Matthieu 16 - Qui dites-vous que je suis?
Matthieu 16 - Qui dites-vous que je suis?
« Jésus, arrivé sur le territoire de Césarée de Philippe, posa cette question à ses disciples : Au dire des gens, qui suis-je, moi, le Fils de l’homme? Ils répondirent : Les uns disent Jean-Baptiste; d’autres, Élie; d’autres, Jérémie ou l’un des prophètes. Mais vous, leur dit-il, qui dites-vous que je suis? Simon Pierre répondit : Tu es le Christ, le Fils du Dieu vivant. Jésus reprit la parole et lui dit : Tu es heureux, Simon, fils de Jonas; car ce ne sont pas la chair et le sang qui t’ont révélé cela, mais mon Père qui est dans les cieux. »
Matthieu 16.13-17
Je suppose que personne, à moins d’être de mauvaise foi, ne met en doute son existence historique. Nous avons en notre possession plus de preuves et de témoignages sur son historicité que sur n’importe qu’elle figure célèbre de l’antiquité. Il a vécu dans un temps parfaitement historique, sous les règnes d’Auguste et de Tibère, et sous Ponce Pilate, pendant les trente premières années de notre ère. On l’a connu travaillant de ses mains, empruntant tel ou tel chemin, mangeant du pain et du poisson, caressant les enfants et dormant recru de fatigue, comme n’importe lequel des hommes étendus sur la natte de jonc, tout à fait semblable à nous. Plein de charité, animé d’une sainte passion, prêchant le Royaume, pardonnant au pécheur, se déclarant Fils de Dieu.
Mais qui est au juste ce Jésus de l’histoire? C’est une question à laquelle Jésus en personne nous convie à répondre. On ne peut pénétrer le mystère de Jésus uniquement en tant qu’historien, pas même en tant qu’admirateur. Et lorsque Jésus nous interpelle, nous sommes contraints de lui répondre, de prendre une décision à son sujet. Tant que nous nous déroberons à cette réponse, Jésus ne sera pour nous qu’une figure extraordinaire parmi tant d’autres, et rien de plus. Il n’accomplira pas le miracle qui nous transforme de fond en comble pour faire de nous des hommes nouveaux.
« Qui dites-vous que je suis? » Aux disciples qui se pressaient autour de lui, subjugués par le charme et le mystère de sa personnalité, Jésus posa un jour cette question. Des rumeurs publiques circulaient à son sujet et des opinions diverses et parfois contradictoires s’exprimaient autour de sa personne. Les uns l’identifiaient à tel personnage historique du passé, tandis que d’autres croyaient voir en lui l’illustre prédicateur Jean-Baptiste.

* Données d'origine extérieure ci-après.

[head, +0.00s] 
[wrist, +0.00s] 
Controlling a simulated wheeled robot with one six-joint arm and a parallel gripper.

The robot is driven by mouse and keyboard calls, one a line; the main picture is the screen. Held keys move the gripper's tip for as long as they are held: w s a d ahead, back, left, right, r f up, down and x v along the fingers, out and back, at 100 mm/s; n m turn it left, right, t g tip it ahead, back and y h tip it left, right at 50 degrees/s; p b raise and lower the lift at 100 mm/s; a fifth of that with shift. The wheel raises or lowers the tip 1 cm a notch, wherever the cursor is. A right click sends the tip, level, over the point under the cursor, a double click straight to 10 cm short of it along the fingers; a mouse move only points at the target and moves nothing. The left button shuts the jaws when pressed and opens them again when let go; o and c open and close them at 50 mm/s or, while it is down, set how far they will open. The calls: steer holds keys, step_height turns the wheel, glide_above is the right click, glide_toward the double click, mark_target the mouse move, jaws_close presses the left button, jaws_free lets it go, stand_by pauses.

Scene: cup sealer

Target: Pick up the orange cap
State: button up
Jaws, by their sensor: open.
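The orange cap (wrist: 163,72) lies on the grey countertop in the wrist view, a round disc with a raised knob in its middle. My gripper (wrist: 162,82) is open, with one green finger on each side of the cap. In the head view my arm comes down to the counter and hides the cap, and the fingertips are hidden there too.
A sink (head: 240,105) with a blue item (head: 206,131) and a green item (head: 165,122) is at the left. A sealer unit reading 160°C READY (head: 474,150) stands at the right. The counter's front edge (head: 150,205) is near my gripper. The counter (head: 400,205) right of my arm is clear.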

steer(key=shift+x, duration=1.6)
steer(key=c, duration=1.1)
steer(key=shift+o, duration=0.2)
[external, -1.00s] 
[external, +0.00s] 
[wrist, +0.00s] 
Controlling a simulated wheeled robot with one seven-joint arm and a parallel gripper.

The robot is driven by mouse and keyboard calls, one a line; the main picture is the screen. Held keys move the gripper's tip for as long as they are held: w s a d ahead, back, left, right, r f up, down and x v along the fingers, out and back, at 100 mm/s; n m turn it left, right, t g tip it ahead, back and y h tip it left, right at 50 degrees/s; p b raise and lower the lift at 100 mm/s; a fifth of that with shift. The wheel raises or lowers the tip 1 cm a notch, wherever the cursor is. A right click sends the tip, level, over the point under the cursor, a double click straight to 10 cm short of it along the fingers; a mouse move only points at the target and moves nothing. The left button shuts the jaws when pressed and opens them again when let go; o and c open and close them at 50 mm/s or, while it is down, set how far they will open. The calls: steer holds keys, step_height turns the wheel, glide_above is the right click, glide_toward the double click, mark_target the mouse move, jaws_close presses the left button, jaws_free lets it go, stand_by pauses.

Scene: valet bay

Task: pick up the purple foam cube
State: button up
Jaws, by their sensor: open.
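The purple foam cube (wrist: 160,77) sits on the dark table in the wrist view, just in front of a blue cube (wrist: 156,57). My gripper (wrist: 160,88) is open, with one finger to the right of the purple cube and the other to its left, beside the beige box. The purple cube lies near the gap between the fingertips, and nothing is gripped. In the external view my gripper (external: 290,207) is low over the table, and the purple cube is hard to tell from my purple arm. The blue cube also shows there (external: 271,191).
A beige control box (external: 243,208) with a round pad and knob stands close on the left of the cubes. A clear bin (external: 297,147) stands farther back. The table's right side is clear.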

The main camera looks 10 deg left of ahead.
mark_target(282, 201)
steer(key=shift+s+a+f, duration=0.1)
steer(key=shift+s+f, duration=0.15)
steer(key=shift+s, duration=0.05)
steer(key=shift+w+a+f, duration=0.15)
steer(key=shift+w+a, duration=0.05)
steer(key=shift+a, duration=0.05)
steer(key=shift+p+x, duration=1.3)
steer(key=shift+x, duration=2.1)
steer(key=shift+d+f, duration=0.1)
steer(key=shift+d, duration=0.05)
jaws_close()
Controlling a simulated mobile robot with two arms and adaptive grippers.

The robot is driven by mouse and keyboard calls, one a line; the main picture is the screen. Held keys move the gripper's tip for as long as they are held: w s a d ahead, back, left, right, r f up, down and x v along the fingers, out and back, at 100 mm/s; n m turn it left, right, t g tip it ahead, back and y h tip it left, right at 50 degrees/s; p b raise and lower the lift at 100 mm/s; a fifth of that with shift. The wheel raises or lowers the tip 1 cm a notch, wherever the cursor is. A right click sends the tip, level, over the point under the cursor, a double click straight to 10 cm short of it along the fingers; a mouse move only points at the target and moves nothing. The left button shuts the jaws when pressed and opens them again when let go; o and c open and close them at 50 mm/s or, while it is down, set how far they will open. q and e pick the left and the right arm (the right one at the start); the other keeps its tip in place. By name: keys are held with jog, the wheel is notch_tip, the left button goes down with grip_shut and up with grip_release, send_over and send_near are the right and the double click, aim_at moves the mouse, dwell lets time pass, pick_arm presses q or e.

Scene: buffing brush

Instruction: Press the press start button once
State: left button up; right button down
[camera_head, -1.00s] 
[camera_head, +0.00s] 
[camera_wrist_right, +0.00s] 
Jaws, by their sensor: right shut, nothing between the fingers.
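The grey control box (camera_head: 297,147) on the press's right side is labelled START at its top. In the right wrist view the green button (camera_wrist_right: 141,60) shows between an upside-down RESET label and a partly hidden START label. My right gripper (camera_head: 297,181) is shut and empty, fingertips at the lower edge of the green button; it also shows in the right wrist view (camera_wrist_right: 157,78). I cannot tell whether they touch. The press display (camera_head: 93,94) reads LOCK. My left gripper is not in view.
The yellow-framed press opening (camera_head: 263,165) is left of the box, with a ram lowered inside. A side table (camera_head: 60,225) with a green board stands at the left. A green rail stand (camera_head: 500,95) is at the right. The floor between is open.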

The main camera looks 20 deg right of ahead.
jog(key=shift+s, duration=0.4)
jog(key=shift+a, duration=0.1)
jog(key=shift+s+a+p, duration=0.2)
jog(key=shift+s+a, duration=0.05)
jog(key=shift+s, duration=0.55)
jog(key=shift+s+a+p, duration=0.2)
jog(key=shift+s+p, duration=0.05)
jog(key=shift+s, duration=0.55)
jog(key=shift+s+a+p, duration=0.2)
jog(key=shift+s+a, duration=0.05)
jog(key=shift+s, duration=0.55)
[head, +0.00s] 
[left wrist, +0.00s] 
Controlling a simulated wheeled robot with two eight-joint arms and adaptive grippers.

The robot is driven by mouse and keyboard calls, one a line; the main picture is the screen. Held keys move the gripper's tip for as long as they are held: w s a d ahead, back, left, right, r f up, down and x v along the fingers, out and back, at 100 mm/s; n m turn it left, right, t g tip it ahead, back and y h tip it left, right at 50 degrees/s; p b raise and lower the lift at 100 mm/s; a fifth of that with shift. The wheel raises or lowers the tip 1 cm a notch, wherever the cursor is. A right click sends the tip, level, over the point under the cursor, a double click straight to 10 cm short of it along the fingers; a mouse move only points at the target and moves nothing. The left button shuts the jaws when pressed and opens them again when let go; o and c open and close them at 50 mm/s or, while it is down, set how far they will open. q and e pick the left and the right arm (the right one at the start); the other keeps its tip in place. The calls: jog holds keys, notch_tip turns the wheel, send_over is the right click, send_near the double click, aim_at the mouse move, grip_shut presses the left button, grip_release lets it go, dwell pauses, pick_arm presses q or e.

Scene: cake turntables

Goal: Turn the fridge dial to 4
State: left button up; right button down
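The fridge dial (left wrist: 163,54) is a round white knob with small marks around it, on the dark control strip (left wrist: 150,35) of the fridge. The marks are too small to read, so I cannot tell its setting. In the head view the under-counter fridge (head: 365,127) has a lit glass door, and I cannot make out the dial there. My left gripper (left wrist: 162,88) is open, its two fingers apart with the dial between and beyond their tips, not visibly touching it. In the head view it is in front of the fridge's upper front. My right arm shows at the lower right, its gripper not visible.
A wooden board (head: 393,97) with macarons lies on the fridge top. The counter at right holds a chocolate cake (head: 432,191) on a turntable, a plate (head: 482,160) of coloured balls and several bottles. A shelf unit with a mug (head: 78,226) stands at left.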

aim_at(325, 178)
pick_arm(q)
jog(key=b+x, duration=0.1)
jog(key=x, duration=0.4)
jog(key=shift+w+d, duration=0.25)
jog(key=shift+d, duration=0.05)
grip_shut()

À vrai dire, Jésus n’avait pas aidé ses contemporains à se faire une idée bien claire de sa personne. Il restait enveloppé d’un certain secret. Il répugnait à la publicité qui aurait obscurci sa mission et peut-être même en aurait empêché la réalisation. Mais à présent, il interroge ses disciples et il attend qu’ils se prononcent clairement : « Et vous, qui dites-vous que je suis? »
La réponse vint sans hésitation, presque fulgurante. Nous en restons encore maintenant abasourdis tellement elle nous paraît incroyable : « Tu es le Christ, le Fils du Dieu vivant! » Et au moment où je tiens moi-même à confesser une fois de plus ma foi en Jésus-Christ, je veux me rappeler la réponse du Seigneur : « Tu es heureux, Simon, fils de Jonas; car ce ne sont pas la chair et le sang qui t’ont révélé cela, mais mon Père qui est dans les cieux. »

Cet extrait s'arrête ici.